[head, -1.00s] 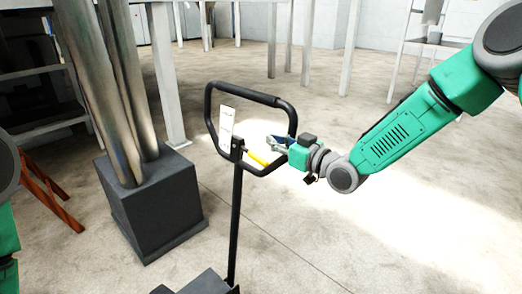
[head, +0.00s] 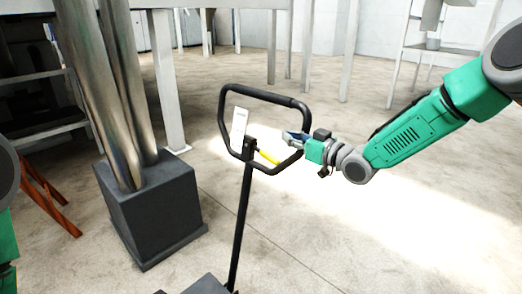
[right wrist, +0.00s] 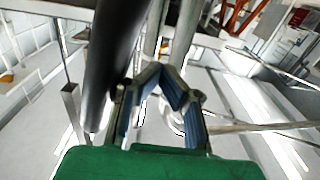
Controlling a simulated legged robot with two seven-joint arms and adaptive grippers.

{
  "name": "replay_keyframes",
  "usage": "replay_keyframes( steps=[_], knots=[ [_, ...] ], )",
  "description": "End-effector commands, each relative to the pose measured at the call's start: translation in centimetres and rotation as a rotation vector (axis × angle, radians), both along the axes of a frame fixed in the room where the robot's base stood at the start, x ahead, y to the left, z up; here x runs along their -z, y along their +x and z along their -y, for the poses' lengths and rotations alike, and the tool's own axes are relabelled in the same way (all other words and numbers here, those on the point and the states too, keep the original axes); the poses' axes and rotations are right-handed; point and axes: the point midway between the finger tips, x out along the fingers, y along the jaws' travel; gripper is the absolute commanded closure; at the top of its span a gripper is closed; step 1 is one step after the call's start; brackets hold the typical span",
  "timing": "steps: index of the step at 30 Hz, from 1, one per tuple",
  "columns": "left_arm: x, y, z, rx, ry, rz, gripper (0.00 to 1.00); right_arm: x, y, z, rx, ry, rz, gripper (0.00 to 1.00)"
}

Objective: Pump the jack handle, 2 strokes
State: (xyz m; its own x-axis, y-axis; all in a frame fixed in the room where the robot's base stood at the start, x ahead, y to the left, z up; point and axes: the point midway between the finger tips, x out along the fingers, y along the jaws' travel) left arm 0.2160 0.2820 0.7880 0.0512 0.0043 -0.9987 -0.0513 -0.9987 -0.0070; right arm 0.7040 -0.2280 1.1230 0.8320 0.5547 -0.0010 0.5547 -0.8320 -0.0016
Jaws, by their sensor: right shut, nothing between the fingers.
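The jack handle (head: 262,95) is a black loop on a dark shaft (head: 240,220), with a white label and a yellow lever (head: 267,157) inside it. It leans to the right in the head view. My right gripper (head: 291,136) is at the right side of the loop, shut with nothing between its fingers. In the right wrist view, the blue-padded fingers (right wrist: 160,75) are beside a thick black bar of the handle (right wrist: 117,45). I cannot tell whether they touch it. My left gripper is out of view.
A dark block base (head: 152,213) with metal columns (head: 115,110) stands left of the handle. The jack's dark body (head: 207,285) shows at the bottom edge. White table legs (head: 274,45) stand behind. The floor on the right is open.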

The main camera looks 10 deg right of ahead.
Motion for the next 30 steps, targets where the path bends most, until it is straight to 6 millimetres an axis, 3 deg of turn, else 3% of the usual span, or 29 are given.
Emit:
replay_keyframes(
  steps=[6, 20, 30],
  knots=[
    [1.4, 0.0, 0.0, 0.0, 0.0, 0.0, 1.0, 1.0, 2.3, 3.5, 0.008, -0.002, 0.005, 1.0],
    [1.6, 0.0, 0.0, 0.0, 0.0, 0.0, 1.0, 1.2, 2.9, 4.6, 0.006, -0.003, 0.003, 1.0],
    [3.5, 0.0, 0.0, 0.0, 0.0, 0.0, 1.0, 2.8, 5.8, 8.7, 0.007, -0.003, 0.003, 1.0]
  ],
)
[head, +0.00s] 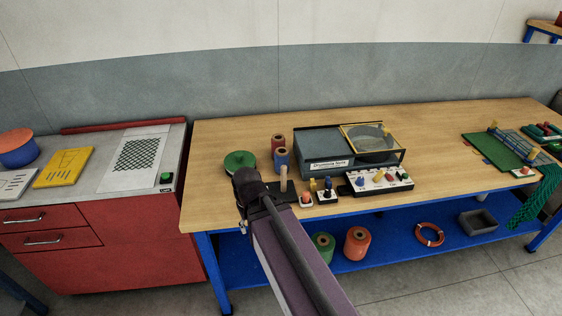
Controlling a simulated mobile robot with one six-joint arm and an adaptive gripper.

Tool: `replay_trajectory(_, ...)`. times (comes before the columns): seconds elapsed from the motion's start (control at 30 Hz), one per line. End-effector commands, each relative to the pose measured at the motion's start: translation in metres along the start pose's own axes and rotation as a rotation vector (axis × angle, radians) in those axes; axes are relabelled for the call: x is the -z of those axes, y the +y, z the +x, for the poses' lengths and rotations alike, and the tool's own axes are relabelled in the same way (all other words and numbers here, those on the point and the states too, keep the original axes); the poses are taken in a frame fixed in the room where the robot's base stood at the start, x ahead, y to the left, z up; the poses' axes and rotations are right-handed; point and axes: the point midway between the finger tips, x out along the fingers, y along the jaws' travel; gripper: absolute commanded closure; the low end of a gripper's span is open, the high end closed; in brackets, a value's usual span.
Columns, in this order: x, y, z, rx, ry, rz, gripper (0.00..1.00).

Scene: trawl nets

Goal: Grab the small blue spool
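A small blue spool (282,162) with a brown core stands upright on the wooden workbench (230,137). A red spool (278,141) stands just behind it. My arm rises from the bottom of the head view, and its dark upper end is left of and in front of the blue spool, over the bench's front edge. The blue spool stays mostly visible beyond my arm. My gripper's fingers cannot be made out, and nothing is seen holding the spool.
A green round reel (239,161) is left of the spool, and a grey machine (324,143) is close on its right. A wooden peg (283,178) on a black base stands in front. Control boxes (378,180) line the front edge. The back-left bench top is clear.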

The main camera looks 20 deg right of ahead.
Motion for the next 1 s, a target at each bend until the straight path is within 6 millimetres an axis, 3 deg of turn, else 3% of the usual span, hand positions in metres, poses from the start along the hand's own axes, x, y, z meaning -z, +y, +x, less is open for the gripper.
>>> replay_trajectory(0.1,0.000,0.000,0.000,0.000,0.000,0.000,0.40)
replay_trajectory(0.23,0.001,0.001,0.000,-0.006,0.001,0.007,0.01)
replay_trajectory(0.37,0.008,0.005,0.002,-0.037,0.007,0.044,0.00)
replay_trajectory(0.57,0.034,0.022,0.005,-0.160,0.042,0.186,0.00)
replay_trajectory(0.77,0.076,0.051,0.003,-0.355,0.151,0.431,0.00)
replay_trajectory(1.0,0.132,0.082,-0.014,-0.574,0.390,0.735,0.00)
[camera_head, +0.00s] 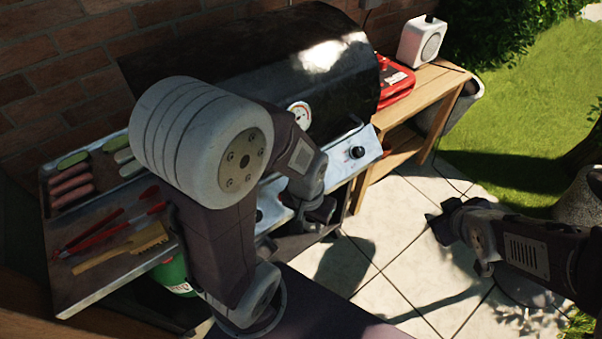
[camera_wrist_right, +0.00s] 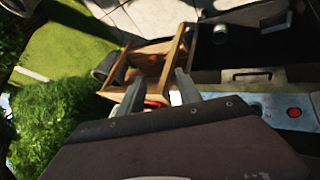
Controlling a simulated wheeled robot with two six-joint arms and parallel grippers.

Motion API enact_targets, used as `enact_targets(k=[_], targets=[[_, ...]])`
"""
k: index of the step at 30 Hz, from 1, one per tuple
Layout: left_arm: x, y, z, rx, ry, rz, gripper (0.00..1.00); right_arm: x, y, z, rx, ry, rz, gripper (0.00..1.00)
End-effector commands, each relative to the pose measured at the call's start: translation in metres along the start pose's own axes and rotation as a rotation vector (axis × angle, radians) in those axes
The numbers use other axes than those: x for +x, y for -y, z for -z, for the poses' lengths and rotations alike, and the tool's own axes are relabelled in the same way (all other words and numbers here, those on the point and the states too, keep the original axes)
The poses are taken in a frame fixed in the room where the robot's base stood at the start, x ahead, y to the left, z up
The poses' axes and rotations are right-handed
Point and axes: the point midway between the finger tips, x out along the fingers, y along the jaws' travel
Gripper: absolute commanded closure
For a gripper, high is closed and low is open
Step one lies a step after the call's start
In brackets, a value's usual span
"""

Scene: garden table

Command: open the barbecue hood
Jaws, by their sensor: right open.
================================
**Goal**
In the listing above, find each line with the word "millimetres" and copy it.

**Reply**
Motion for the next 30 steps, targets where the path bends most, until it is straight to 6 millimetres an axis, 3 deg of turn, else 3% of the usual span, or 29 are given.
Motion for the next 1 s, a target at each bend until the straight path is within 6 millimetres an axis, 3 deg of turn, else 3% of the usual span, hand positions in metres, poses from the start along the hand's own axes, x, y, z meaning -z, +y, +x, less is open for the gripper.

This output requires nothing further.